Declan Ganley claims RTÉ defamed him by implying CIA link

Judge asked to excuse himself from case because of article he wrote about Libertas

Libertas founder Declan Ganley  claims a November 2008 RTÉ Prime Time programme defamed him in using words or innuendo which, he alleges, meant he had links to organised crime. Photographer: Dara Mac Dónaill / The Irish Times

Libertas founder Declan Ganley claims a November 2008 RTÉ Prime Time programme defamed him in using words or innuendo which, he alleges, meant he had links to organised crime. Photographer: Dara Mac Dónaill / The Irish Times

 

A High Court judge who, before being appointed, wrote a magazine article querying the source of funding of Libertas - the lobby group founded by businessman Declan Ganley - has been asked not to deal with any pre-trial matters in Mr Ganley’s defamation action against RTÉ.

Mr Ganley claims a November 2008 RTÉ Prime Time programme defamed him in using words or innuendo which, he alleges, meant he had links to organised crime; had falsely claimed to be a paid advisor to the Latvian government; was somehow involved in the death of a man with whom he had a close business relationship; caused a fund to lose the life savings of thousands of Albanian pensioners; and was covertly working for the US Central Intelligence Agency and/or “an ill-defined group known as ‘Neocons’.”

RTÉ denies defamation or that the words complained of meant what Mr Ganley alleges.

The broadcaster has also pleaded truth or justification and that the “sting” of the words, taken as a whole, was Mr Ganley had a tendency to make false or exaggerated claims in respect of business or other matters.

The defamation case was initiated in 2012 and a trial date has yet to be set.

A number of pre-trial applications have been brought, including by Mr Ganley to have aspects of RTÉ’s defence struck out, including that Mr Ganley had a tendency to make false or exaggerated claims in business matters, which he denies.

RTÉ has also applied to cross-examine Mr Ganley about issues arising from documents discovered for the case.

On Thursday, Declan Doyle SC, for Mr Ganley, told Mr Justice Colm MacEochaidh, who manages the list of High Court jury cases, these were “critical” pre-trial applications which could impact on conduct of the case.

Mr Ganley believed the judge should not deal with any of these matters arising from an article written by him, before being appointed a judge, and published in Village magazine on November 26th 2008, counsel said.
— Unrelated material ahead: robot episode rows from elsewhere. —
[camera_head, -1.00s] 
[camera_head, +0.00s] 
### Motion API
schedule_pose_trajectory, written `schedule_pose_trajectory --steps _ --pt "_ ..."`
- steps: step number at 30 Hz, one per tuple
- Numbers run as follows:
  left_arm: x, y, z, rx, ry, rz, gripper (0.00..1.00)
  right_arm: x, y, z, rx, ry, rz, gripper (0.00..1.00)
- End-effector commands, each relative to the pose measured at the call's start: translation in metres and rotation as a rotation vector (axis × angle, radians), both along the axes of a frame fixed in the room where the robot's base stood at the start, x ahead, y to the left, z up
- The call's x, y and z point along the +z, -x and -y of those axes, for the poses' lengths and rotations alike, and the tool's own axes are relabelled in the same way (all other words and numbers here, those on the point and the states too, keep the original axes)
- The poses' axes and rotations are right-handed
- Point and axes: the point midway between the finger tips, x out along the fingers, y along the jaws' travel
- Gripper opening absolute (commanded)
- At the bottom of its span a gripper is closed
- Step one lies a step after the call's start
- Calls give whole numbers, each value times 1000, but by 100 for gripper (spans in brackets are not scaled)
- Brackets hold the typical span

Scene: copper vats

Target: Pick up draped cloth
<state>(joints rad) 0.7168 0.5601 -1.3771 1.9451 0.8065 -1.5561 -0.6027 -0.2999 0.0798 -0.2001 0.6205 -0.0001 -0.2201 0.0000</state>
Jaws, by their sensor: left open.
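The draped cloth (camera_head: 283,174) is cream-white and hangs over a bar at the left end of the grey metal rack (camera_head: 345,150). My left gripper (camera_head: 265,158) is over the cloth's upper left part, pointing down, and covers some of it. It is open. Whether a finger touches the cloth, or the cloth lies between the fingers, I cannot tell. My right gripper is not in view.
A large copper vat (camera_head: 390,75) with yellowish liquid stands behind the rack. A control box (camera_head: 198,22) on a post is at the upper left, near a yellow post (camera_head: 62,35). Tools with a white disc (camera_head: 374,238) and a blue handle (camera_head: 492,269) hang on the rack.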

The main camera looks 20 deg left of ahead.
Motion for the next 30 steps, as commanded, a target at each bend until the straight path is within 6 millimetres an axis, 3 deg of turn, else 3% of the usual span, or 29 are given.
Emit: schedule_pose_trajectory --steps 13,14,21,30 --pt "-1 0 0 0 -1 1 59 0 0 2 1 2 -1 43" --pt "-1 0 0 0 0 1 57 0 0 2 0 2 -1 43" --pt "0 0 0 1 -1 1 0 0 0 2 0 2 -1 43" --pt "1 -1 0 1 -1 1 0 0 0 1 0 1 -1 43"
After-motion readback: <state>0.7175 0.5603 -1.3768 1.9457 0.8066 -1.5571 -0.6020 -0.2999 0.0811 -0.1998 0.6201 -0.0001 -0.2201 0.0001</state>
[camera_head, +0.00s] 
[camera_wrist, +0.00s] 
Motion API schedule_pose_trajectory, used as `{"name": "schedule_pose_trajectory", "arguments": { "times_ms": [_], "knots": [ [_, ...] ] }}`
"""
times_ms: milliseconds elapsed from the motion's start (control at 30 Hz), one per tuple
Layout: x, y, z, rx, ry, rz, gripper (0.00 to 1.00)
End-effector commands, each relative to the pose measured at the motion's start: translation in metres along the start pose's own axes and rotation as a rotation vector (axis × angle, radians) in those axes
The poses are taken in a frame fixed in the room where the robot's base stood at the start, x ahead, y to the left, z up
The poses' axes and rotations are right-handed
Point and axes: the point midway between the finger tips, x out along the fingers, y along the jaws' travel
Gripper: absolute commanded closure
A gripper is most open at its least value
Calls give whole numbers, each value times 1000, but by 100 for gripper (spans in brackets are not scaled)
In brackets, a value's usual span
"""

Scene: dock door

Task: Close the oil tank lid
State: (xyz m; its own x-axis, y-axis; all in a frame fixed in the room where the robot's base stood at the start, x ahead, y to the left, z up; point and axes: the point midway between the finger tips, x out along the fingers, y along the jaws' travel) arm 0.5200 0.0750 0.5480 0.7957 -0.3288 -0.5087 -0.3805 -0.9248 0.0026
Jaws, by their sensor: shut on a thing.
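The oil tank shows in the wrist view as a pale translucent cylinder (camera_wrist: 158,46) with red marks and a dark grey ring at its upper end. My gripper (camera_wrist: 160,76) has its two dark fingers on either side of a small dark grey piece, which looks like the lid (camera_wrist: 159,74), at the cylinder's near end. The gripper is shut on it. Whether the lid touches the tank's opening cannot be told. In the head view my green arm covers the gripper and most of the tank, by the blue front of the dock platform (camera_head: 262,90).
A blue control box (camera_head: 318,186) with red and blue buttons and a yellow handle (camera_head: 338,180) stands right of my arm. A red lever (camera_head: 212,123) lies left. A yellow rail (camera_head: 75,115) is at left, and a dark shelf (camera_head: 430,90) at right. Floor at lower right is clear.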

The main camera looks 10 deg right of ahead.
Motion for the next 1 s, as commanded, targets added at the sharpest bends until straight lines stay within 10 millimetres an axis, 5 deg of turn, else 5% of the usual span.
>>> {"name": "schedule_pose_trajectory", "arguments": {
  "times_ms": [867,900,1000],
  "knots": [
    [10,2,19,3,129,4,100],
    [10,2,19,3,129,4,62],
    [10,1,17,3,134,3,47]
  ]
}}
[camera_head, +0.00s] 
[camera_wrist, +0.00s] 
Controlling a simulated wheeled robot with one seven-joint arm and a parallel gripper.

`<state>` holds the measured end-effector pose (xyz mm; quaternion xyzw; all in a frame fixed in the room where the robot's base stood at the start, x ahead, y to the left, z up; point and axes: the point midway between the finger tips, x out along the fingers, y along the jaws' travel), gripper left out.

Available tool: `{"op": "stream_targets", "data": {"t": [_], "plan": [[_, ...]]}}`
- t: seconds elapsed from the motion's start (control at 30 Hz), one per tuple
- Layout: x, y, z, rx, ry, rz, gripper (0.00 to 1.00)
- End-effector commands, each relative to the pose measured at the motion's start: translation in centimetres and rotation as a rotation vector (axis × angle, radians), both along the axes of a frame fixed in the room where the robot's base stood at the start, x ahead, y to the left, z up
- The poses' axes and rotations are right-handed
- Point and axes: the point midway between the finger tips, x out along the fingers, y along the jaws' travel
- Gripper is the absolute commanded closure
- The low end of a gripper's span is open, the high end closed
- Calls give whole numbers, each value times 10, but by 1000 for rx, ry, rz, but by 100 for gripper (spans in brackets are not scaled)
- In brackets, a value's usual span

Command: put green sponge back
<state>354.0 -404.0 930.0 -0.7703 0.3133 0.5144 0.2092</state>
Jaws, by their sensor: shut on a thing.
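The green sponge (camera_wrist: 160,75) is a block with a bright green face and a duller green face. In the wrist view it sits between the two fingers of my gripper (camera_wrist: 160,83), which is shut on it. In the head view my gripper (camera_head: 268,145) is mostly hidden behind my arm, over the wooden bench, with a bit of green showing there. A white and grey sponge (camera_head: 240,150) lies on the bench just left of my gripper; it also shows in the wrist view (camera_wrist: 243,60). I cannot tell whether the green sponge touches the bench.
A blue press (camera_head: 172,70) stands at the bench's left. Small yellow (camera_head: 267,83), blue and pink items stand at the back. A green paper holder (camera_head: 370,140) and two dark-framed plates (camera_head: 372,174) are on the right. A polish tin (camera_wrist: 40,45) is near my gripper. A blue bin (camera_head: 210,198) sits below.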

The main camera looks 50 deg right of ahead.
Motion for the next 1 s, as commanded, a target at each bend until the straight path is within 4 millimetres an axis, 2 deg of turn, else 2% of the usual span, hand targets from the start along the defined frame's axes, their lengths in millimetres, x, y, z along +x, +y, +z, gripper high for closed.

The article referred to the “Vote No” anti-Lisbon Treaty campaign run by Libertas in 2008, described that Vote No campaign as “brilliant” but based on “false” claims, raised issues about how Libertas was funded and proposed to the editor of Village there should be a reward scheme aimed at discovering the source of Libertas’ funding, counsel said.
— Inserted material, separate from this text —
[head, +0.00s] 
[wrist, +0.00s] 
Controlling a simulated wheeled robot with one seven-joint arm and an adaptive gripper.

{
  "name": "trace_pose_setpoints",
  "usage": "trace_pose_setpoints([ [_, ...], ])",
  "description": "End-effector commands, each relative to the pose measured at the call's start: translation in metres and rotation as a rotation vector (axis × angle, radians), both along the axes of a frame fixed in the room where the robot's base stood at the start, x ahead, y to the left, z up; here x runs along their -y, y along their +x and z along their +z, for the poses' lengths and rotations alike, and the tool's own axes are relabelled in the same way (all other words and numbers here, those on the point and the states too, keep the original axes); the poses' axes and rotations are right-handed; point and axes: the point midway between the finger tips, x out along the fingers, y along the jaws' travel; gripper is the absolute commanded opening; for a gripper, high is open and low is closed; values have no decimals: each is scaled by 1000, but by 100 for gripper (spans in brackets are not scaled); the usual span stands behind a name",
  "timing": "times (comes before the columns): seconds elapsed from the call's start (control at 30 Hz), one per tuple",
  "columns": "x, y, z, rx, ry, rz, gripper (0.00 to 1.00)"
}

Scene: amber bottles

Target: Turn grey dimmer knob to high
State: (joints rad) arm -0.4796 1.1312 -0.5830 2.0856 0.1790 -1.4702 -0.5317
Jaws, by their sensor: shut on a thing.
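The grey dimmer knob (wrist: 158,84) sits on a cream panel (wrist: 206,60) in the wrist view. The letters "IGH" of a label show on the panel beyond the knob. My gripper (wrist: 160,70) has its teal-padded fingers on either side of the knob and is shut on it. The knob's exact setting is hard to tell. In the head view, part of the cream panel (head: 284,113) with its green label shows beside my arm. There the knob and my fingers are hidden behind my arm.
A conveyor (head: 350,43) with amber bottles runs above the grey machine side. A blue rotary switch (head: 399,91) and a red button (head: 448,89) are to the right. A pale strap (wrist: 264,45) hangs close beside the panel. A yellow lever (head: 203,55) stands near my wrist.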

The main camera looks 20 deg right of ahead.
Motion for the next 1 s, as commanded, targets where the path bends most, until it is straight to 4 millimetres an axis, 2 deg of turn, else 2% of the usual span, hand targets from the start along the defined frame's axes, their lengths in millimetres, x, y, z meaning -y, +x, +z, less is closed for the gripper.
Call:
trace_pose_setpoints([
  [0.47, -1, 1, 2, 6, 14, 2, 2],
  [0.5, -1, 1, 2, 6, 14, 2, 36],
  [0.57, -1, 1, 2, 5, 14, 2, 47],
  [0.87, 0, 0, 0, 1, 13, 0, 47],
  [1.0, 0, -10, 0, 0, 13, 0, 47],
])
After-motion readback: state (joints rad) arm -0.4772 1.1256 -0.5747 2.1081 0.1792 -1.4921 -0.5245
When the judge said he knew nothing about the underlying defamation action, counsel read an outline of the claims as set out in a sworn statement by Carl Rooney, a partner in Johnsons, solicitors for Mr Ganley, grounding the recusal application.
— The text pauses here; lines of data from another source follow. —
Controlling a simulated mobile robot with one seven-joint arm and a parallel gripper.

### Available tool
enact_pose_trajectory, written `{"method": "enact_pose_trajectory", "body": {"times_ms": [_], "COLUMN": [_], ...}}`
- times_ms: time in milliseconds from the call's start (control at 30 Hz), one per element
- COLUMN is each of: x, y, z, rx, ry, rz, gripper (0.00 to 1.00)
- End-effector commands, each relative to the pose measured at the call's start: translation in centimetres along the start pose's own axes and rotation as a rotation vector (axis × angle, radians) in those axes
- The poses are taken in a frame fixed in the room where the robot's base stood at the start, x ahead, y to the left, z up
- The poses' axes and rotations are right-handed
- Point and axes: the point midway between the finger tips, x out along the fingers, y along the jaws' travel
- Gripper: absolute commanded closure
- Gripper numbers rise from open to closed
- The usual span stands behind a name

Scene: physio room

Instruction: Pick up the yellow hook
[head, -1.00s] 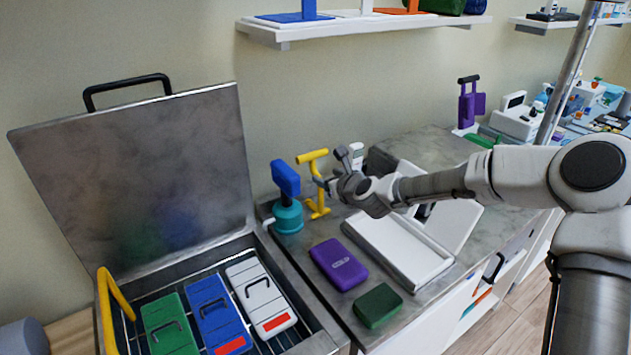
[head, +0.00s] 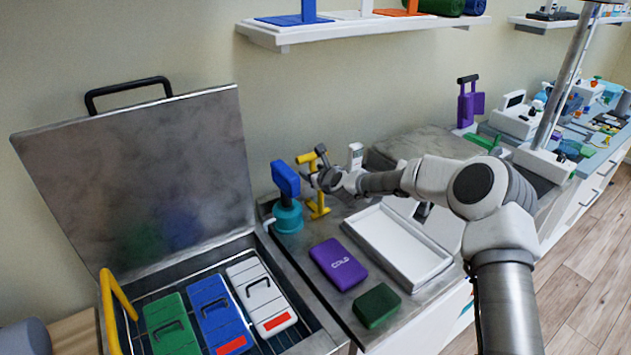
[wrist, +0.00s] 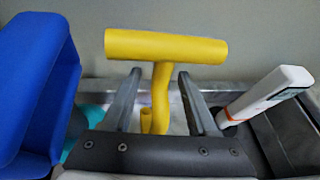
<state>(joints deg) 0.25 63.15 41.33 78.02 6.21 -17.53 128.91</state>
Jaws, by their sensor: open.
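The yellow hook (head: 318,203) stands upright on the counter near the wall, with a crossbar at its top and a curved foot. In the wrist view the yellow hook (wrist: 165,48) rises straight ahead, its stem showing between my two fingers. My gripper (wrist: 158,85) is open, one finger on each side of the stem, with the crossbar above. I cannot tell how deep the stem sits between the fingers. In the head view my gripper (head: 316,172) covers part of the hook's upper stem.
A blue-topped teal device (head: 287,218) stands close on the left. A white-and-grey handheld device (wrist: 268,92) is close on the right. A white tray (head: 400,245), a purple cold pack (head: 338,263) and a green block (head: 377,306) lie nearer. An open metal bin (head: 140,170) is at left.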

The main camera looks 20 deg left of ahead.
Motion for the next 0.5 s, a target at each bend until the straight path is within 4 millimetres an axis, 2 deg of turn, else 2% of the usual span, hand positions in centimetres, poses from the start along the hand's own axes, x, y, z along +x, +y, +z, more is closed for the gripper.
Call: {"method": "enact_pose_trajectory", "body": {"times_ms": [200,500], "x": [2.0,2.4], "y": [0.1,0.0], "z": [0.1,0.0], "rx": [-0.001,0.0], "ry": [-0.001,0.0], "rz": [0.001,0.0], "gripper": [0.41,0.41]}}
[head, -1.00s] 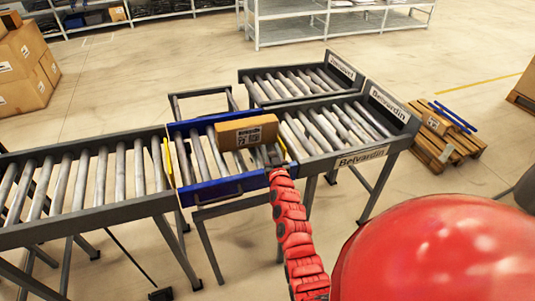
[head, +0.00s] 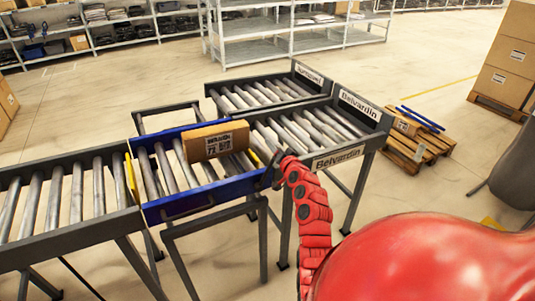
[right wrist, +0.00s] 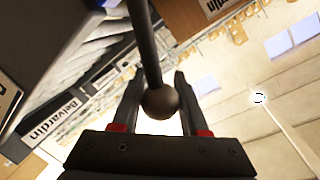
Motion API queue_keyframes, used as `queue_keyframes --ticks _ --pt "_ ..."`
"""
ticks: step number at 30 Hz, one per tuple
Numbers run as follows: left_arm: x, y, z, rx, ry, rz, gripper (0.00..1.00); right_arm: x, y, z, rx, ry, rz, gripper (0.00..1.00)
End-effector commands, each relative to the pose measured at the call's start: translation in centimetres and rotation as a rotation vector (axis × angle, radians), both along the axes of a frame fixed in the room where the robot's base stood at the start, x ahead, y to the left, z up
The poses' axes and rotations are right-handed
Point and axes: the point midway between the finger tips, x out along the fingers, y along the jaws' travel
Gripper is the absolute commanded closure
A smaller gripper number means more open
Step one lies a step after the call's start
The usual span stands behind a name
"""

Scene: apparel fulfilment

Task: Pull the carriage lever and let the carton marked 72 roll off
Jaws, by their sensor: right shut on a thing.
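The blue-sided carriage (head: 205,196) stands between the left conveyor and the right Belvardin lane. The brown carton (head: 215,142) lies on its rollers toward the back right; its label appears to read 72. My right gripper (head: 276,173) is at the carriage's front right corner. In the right wrist view, the lever, a dark rod with a round knob (right wrist: 161,102), runs between the fingers of my right gripper (right wrist: 154,95), which is shut on it. The lever is too small to make out in the head view. My left gripper is out of view.
The left roller conveyor (head: 70,197) meets the carriage's left side. To the right are two roller lanes with end walls, the near one labelled Belvardin (head: 338,157). A pallet (head: 418,146) with a carton and blue bars stands on the floor beyond. Shelves (head: 290,40) line the back.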

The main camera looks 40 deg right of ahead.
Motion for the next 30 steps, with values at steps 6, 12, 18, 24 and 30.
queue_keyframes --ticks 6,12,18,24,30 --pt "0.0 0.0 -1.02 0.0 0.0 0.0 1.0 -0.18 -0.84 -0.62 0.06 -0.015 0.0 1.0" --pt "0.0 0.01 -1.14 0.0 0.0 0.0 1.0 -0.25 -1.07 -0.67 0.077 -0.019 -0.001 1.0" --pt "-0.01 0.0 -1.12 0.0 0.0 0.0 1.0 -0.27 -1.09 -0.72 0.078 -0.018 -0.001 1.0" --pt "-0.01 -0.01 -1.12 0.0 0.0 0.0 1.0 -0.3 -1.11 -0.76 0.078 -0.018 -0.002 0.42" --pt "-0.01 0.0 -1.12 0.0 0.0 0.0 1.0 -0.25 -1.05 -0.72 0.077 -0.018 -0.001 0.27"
Among his claims, Mr Ganley alleges the Prime Time programme meant he had a direct busienss relationship with a man, Kosta Tribecka, who worked for him at a company called Anglo Adriatic. He claims the programe showed pictures of the man’s dead body, alongside words linking his death to the Ango Adriatic fund.

This, Mr Ganley claims, raised obvious suspicions he was responsible for, or involved in, Mr Tribecka’s death.

Mr Rooney said Mr Ganley also complained about RTÉ’s characterisation of him as a man who fronts an organisaiton, the funding of which is shrouded in mystery.

Because the 2008 article expressed a view Libertas ran a campaign based on false claims, and supported a “campaign” to discover the source of the funding of Libertas, Mr Ganley did not consider it appropriate for the judge to deal with his case, Mr Rooney said.

Mr Doyle said it is appropriate for a judge to excuse themselves when there is evidence of objective bias. The relevant legal test, whether a reasonable person would have an apprehension a plaintiff would not have a fair hearing from an impartial judge, had been met in this case, counsel submitted.

RTÉ, represented by Luán O Braonáin SC, adopted a neutral position on the recusal application.

The judge will give his decision on a later date.